И то, и другое, и третье. Однако, наверно, и еще что-то. Судьба, самая грозная и самовластная, становится покорным «материалом», всего лишь материалом когда человек, когда писатель не теряет творческую волю и вопреки всему продолжает работать. Не самообман это? Вряд ли, потому что последнее слово очень часто остается как раз за словом, а не за делом, событием. Слово — это история, а хозяин над событиями — все же история, будущее...
***
Пишет Максим Горецкий в этот, сразу после фронта, период свои особенно тонкие по рисунку, настроению рассказы: «Литовский хуторок», «Деготь», «Черничка», «Ходяка», «Генерал», «На этапе» и др.
Нечто, хочется сказать, «богдановичевское» есть в эстетической выверенности каждого из этих рассказов, в очевидном наслаждении от самого процесса писания, творчества.
«Литовский хуторок», написанный в 1915 г., опубликованный в 1920 году (газета «Беларусь»),— первая значительная попытка Горецкого писать уже не «дневниковую войну», а литературное произведение о войне. (А для того чтобы и «дневник» стал восприниматься самим автором как самостоятельное литературное произведение, для этого необходимо было какое-то время.)
В «дневнике» все время за образом автора (батарейца, белорусского интеллигента, начитанного литератора Горецкого), за этим образом возникает, стоит, просматривается крестьянин. Но лишь просматривается.
Во взгляде, в оценках...
«Деревня называется Плятен. Бегают брошенные хозяевами лошади... И как-то странно: поймали чужую крестьянскую кобылу на дороге, и стала она нашей»
«Ночь я пересидел в ямке, которую подкопал в спуске сухой канавы и выстлал льном с поля, обидел какого-нибудь несчастного жмудина».

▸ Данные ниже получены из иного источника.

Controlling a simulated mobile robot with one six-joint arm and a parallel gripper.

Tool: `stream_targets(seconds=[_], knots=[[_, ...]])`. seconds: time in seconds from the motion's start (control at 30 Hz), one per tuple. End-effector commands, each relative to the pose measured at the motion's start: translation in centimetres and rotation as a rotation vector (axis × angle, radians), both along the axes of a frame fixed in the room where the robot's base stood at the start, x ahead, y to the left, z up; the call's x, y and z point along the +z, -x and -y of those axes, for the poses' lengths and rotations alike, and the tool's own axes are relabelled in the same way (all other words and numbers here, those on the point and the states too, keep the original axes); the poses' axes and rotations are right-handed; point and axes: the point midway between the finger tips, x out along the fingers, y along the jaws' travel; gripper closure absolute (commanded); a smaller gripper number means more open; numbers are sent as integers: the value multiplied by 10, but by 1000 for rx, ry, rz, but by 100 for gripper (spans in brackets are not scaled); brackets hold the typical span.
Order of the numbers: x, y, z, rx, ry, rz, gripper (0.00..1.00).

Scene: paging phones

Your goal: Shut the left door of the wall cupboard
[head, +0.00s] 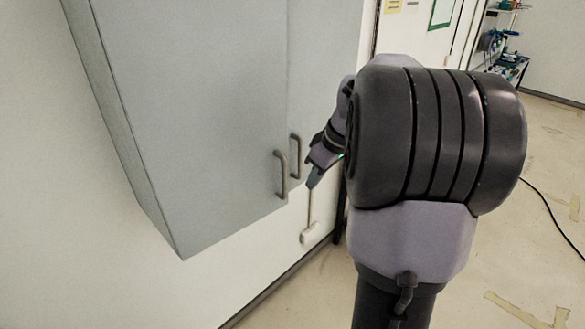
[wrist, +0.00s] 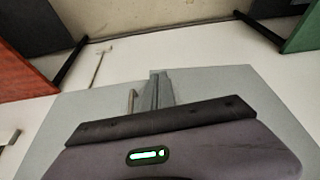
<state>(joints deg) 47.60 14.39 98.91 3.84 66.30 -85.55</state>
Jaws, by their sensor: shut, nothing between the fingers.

«Маслов, наверное, не из крестьян, потому что слишком некрасиво вел себя со старым хозяином хаты...»
Рассказ «Литовский хуторок» — это как бы те же впечатления, что и в «дневнике», только здесь применен, использован «литературный прием»: уже глазами крестьянина показывается война, через крестьянскую семью, хату. Уже последовательно крестьянское восприятие той самой войны.
«— Неужели сюда, на мой хутор, может прийти германец? Неужели здесь, на моем родном поле, около хаты моей стрелять будут? И вот здесь лежать будут убитые? Нет, не может этого быть! Ведь что тогда? — вот из-за чего млело сердце у старика».
А солдаты идут и идут.
Литовец Ян ничего не понимает.
Вчера он роздал много хлеба и сала. Так, по-христиански, без денег. И самому приятно было... Только почто все рушат. Без войны глумятся.
Крестьянин, да еще язык плохо понимает — особенно беспомощен, почти детский взгляд на то, что надвинулось, что происходит.
Прием такой — показать войну глазами человека не военного — стал классическим после Бородинского боя Пьера Безухова. Подчеркнуто штатский человек путается под ногами у батарейцев, не знает, что к чему,— а это дает автору возможность, с одной стороны, необычно приблизить войну к глазам читателя, а с другой — подчеркнуть спокойный героизм солдат.
Но там иная была война — все-таки народная, освободительная.
А здесь — чужая, непонятная народу. И подчеркнуто, выражено это особенно через то, что войну мы видим глазами крестьянина, который ко всему еще и языка армейцев не понимает, литовец.
«Ян перекрестился и зашел за угол, прислонился к стенке. Слышно было, как за горой словно кто-то хлопает или бабы вальком белье бьют, поначалу редко и кое-где: тах! тах! А затем все чаще и чаще, и посыпалось мелко, словно горох об стену: хлоп-хлоп-хлоп!
— Из винтовок,— сказал сам себе старик.
Сердце стучало. Слышно: заработал пулемет, ровно и долго «тра-та-та», а со стороны и позади, во рву, куда вчера артиллеристы таскали доски, кругляки и жерди, послышалась в тишине резкая, громкая команда:
— О-один патрон, беглый огонь!
Сразу, оглушая, тарарахнул залп всей батареи. Ян себя не помня вбежал в хату, остановился, словно обдумать что-то хотел, и снова выбежал за ворота.
— Ведь это свои... чего бояться.
И затем уже весь день, до конца боя, старик не мог опомниться, и прийти в себя, и стать самим собой, таким каким был всегда. Словно пелена какая-то заслонила глаза, словно во сне все плыло в прорву времени, но ни на минуту не оставляло мучительное чувство ожидания конца боя, ожидания ночи и непонятная тревога за себя и за жену с дочерями и за своих солдат».